§ **Set exercise**: Pictures aside, quote the whole listing exactly.

§ **Provided entries**:
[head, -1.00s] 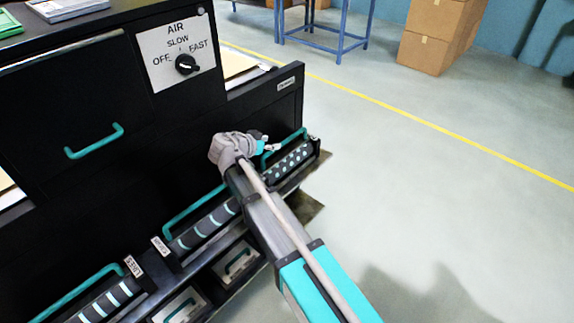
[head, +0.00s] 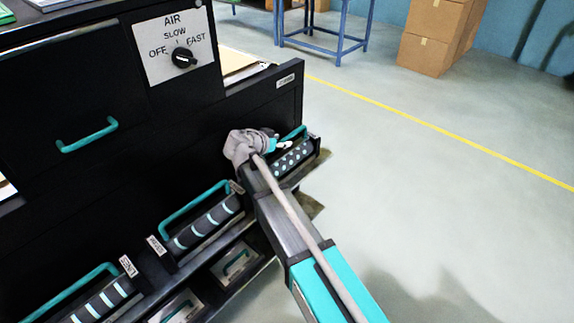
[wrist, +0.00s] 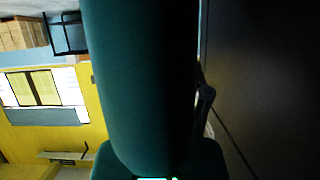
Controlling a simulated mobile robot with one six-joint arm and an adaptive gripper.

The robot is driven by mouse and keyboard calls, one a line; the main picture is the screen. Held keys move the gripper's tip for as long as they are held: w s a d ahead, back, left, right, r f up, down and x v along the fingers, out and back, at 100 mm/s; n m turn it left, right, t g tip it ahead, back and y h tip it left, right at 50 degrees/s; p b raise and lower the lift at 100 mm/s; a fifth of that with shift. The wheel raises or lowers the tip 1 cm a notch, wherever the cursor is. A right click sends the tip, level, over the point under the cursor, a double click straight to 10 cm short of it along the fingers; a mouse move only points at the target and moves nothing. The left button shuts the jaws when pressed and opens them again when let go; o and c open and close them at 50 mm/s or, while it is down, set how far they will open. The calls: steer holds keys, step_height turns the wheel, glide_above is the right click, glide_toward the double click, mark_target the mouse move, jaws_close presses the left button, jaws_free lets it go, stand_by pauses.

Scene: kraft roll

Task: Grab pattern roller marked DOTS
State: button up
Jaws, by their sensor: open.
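The roller with white dots (head: 293,158) lies in the rightmost holder on the front of the black cabinet. A teal handle (head: 297,132) rises above it. My gripper (head: 284,145) is at the left end of this roller, close to the handle, and covers part of both. It is open, and I see nothing held in it. Whether it touches the handle cannot be told. In the wrist view a large dark teal rounded shape (wrist: 143,80), seemingly the handle very close, fills the middle and hides most of the space between the fingers.
A striped roller (head: 207,225) with a teal handle sits in the middle holder, and another striped roller (head: 103,300) at lower left. The AIR knob panel (head: 172,45) is above. Open floor (head: 430,200) lies to the right. Boxes (head: 433,35) stand far back.

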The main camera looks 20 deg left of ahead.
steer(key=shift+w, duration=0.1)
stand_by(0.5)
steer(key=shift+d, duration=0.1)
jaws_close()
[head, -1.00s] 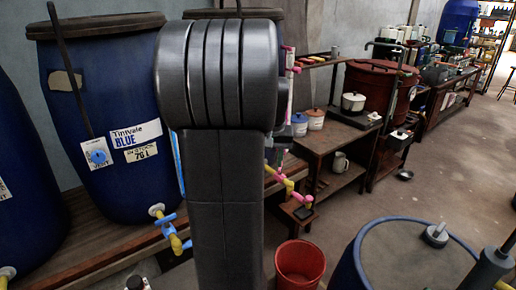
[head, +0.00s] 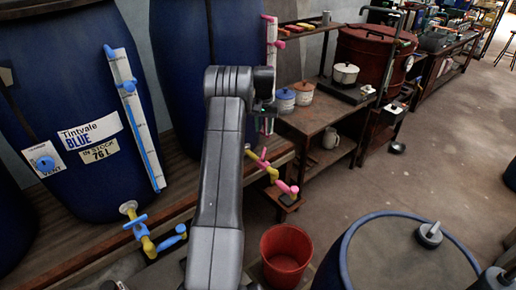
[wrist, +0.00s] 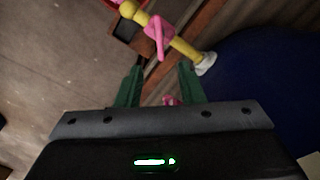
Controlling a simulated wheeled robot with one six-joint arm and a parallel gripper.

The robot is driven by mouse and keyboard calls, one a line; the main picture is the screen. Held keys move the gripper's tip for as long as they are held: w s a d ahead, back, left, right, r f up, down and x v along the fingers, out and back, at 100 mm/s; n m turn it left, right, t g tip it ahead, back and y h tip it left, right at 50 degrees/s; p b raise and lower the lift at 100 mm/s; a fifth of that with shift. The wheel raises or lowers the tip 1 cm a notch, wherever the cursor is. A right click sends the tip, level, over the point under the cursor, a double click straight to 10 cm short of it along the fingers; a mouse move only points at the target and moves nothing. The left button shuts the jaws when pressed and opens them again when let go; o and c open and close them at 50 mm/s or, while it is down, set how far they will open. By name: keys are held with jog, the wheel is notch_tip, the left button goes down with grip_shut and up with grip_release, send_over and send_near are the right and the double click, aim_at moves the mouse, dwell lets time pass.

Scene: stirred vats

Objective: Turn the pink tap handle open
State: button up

§ **Reply**:
[head, -1.00s] 
[head, +0.00s] 
[wrist, +0.00s] 
Controlling a simulated mobile robot with one six-joint arm and an adaptive gripper.

The robot is driven by mouse and keyboard calls, one a line; the main picture is the screen. Held keys move the gripper's tip for as long as they are held: w s a d ahead, back, left, right, r f up, down and x v along the fingers, out and back, at 100 mm/s; n m turn it left, right, t g tip it ahead, back and y h tip it left, right at 50 degrees/s; p b raise and lower the lift at 100 mm/s; a fifth of that with shift. The wheel raises or lowers the tip 1 cm a notch, wherever the cursor is. A right click sends the tip, level, over the point under the cursor, a double click straight to 10 cm short of it along the fingers; a mouse move only points at the target and moves nothing. The left button shuts the jaws when pressed and opens them again when let go; o and c open and close them at 50 mm/s or, while it is down, set how far they will open. The calls: steer holds keys, step_height turns the wheel, glide_above is the right click, glide_toward the double click, mark_target the mouse move, jaws_close presses the left button, jaws_free lets it go, stand_by pauses.

Scene: kraft roll

Task: Grab pattern roller marked DOTS
State: button up
Jaws, by their sensor: open.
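The roller with white dots (head: 293,158) lies in the rightmost holder on the front of the black cabinet. A teal handle (head: 297,132) rises above it. My gripper (head: 284,145) is at the left end of this roller, close to the handle, and covers part of both. It is open, and I see nothing held in it. Whether it touches the handle cannot be told. In the wrist view a large dark teal rounded shape (wrist: 143,80), seemingly the handle very close, fills the middle and hides most of the space between the fingers.
A striped roller (head: 207,225) with a teal handle sits in the middle holder, and another striped roller (head: 103,300) at lower left. The AIR knob panel (head: 172,45) is above. Open floor (head: 430,200) lies to the right. Boxes (head: 433,35) stand far back.

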The main camera looks 20 deg left of ahead.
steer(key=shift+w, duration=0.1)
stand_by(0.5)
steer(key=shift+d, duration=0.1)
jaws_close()
[head, -1.00s] 
[head, +0.00s] 
[wrist, +0.00s] 
Controlling a simulated wheeled robot with one six-joint arm and a parallel gripper.

The robot is driven by mouse and keyboard calls, one a line; the main picture is the screen. Held keys move the gripper's tip for as long as they are held: w s a d ahead, back, left, right, r f up, down and x v along the fingers, out and back, at 100 mm/s; n m turn it left, right, t g tip it ahead, back and y h tip it left, right at 50 degrees/s; p b raise and lower the lift at 100 mm/s; a fifth of that with shift. The wheel raises or lowers the tip 1 cm a notch, wherever the cursor is. A right click sends the tip, level, over the point under the cursor, a double click straight to 10 cm short of it along the fingers; a mouse move only points at the target and moves nothing. The left button shuts the jaws when pressed and opens them again when let go; o and c open and close them at 50 mm/s or, while it is down, set how far they will open. By name: keys are held with jog, the wheel is notch_tip, the left button goes down with grip_shut and up with grip_release, send_over and send_near are the right and the double click, aim_at moves the mouse, dwell lets time pass.

Scene: stirred vats

Objective: Turn the pink tap handle open
State: button up

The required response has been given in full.